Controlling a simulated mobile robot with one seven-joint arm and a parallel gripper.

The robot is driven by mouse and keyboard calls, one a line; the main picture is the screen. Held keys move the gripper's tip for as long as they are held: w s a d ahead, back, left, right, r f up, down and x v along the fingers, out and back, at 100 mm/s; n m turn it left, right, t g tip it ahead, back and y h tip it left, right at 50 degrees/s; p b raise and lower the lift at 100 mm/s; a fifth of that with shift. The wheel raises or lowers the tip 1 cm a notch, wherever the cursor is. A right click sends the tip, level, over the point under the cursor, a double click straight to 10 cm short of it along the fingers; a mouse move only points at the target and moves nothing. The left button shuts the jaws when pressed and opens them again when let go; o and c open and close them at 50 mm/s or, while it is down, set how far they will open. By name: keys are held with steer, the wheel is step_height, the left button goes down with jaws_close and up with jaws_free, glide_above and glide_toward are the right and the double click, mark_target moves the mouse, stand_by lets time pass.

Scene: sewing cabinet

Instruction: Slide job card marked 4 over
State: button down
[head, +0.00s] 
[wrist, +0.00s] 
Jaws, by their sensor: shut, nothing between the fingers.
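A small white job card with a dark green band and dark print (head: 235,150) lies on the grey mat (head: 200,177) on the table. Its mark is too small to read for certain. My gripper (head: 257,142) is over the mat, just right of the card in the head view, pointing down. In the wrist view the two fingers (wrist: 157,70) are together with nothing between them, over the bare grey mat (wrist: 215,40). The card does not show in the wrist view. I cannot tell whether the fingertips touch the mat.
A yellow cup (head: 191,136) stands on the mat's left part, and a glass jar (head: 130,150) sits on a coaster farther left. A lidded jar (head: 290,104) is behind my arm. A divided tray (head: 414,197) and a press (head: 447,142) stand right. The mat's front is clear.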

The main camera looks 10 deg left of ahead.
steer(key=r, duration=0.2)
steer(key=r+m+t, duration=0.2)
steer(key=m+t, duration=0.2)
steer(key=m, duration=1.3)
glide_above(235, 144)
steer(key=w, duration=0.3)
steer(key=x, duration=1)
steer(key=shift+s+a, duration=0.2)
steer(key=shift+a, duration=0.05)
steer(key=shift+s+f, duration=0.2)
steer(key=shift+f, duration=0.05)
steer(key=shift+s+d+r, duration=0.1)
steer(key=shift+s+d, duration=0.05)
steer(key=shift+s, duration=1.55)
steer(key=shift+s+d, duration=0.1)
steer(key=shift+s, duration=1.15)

SET PROBLEM —
Write the listing out again, exactly as shown above.

REPLY —
Controlling a simulated mobile robot with one seven-joint arm and a parallel gripper.

The robot is driven by mouse and keyboard calls, one a line; the main picture is the screen. Held keys move the gripper's tip for as long as they are held: w s a d ahead, back, left, right, r f up, down and x v along the fingers, out and back, at 100 mm/s; n m turn it left, right, t g tip it ahead, back and y h tip it left, right at 50 degrees/s; p b raise and lower the lift at 100 mm/s; a fifth of that with shift. The wheel raises or lowers the tip 1 cm a notch, wherever the cursor is. A right click sends the tip, level, over the point under the cursor, a double click straight to 10 cm short of it along the fingers; a mouse move only points at the target and moves nothing. The left button shuts the jaws when pressed and opens them again when let go; o and c open and close them at 50 mm/s or, while it is down, set how far they will open. By name: keys are held with steer, the wheel is step_height, the left button goes down with jaws_close and up with jaws_free, glide_above and glide_toward are the right and the double click, mark_target moves the mouse, stand_by lets time pass.

Scene: sewing cabinet

Instruction: Slide job card marked 4 over
State: button down
[head, +0.00s] 
[wrist, +0.00s] 
Jaws, by their sensor: shut, nothing between the fingers.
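A small white job card with a dark green band and dark print (head: 235,150) lies on the grey mat (head: 200,177) on the table. Its mark is too small to read for certain. My gripper (head: 257,142) is over the mat, just right of the card in the head view, pointing down. In the wrist view the two fingers (wrist: 157,70) are together with nothing between them, over the bare grey mat (wrist: 215,40). The card does not show in the wrist view. I cannot tell whether the fingertips touch the mat.
A yellow cup (head: 191,136) stands on the mat's left part, and a glass jar (head: 130,150) sits on a coaster farther left. A lidded jar (head: 290,104) is behind my arm. A divided tray (head: 414,197) and a press (head: 447,142) stand right. The mat's front is clear.

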The main camera looks 10 deg left of ahead.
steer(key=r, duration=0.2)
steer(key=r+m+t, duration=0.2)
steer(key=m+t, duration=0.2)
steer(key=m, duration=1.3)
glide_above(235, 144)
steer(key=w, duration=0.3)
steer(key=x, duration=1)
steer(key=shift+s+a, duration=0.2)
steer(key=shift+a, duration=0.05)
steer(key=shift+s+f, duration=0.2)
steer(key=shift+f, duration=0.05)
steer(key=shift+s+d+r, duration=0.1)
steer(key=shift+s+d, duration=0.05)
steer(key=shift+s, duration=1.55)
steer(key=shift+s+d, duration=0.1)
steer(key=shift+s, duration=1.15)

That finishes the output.